Entries from a robot dataset:
■ ■ ■

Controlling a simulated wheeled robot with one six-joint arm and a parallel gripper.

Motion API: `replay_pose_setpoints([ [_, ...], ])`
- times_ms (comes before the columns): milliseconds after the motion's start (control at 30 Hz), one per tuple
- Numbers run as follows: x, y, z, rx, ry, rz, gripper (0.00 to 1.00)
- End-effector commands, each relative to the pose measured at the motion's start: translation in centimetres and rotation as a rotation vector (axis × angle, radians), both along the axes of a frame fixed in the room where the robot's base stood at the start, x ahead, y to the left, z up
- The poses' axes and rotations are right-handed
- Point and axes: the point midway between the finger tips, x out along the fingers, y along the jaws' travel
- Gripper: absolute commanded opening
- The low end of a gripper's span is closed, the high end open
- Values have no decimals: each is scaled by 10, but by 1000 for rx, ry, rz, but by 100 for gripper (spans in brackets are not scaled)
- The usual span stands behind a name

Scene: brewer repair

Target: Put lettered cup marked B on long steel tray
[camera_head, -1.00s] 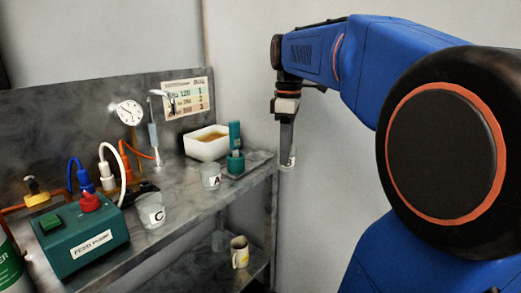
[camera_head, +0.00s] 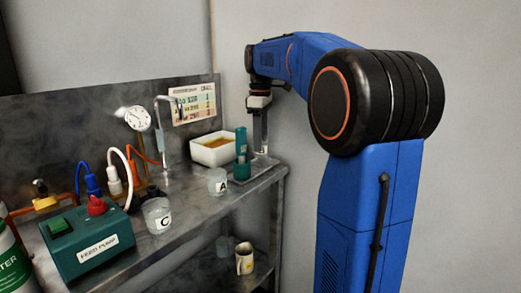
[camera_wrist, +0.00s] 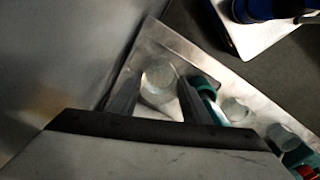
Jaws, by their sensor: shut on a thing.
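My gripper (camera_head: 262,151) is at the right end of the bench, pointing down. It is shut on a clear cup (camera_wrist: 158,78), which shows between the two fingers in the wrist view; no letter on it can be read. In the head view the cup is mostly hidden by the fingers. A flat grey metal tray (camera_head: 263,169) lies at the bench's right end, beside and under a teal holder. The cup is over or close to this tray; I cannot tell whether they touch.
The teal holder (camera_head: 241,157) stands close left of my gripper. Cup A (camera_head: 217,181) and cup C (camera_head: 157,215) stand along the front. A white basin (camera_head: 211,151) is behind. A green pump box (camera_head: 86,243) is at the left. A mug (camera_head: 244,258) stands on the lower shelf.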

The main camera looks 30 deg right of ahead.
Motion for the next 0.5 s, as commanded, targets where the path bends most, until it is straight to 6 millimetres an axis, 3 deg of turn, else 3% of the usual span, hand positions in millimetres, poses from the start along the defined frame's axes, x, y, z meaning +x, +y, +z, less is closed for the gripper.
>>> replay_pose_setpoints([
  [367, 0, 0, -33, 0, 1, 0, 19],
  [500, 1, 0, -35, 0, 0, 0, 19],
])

■ ■ ■

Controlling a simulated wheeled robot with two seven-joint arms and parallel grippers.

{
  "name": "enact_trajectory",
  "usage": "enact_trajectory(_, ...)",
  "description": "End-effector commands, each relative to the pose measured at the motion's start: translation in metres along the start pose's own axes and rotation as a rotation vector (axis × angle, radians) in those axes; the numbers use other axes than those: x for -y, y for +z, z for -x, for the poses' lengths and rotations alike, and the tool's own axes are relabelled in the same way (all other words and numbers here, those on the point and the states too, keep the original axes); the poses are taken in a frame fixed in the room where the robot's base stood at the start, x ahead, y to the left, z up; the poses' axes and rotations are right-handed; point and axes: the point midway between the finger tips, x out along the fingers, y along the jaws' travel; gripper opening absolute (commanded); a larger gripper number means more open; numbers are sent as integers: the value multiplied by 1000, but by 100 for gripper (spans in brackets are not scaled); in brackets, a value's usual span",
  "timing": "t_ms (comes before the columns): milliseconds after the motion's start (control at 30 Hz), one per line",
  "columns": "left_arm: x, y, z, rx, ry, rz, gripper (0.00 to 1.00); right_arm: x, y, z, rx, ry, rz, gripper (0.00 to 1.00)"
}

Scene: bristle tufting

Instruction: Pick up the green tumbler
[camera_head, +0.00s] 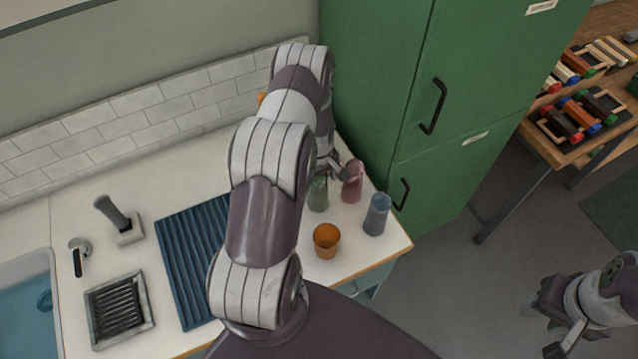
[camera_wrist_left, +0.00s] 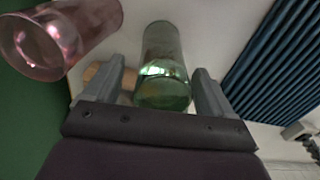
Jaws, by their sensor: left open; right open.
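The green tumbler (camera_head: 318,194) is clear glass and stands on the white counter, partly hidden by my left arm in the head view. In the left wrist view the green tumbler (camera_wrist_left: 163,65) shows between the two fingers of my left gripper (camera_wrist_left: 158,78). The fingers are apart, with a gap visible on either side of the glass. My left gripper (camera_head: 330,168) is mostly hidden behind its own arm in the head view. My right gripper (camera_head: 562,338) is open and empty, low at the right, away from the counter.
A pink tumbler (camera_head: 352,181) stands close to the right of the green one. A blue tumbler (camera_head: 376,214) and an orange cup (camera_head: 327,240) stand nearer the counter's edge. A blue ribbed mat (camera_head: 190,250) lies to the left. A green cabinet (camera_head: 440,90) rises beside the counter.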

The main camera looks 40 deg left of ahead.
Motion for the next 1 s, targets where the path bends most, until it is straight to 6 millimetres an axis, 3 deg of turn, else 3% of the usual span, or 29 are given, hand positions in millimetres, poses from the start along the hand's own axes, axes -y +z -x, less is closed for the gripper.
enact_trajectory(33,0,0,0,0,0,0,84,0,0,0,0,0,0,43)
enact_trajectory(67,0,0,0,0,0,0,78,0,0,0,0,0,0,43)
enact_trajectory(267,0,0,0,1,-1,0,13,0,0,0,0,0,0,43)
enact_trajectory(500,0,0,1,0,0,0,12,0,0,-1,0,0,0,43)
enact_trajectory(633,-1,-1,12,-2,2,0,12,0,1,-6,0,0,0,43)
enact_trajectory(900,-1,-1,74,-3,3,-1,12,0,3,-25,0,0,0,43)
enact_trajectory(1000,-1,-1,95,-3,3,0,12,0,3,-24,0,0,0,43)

■ ■ ■

▶ Given exercise:
List the lines of the material in which the word "Controlling" occurs.

▶ Task solution:
Controlling a simulated wheeled robot with one six-joint arm and a parallel gripper.
Controlling a simulated wheeled robot with two seven-joint arms and parallel grippers.

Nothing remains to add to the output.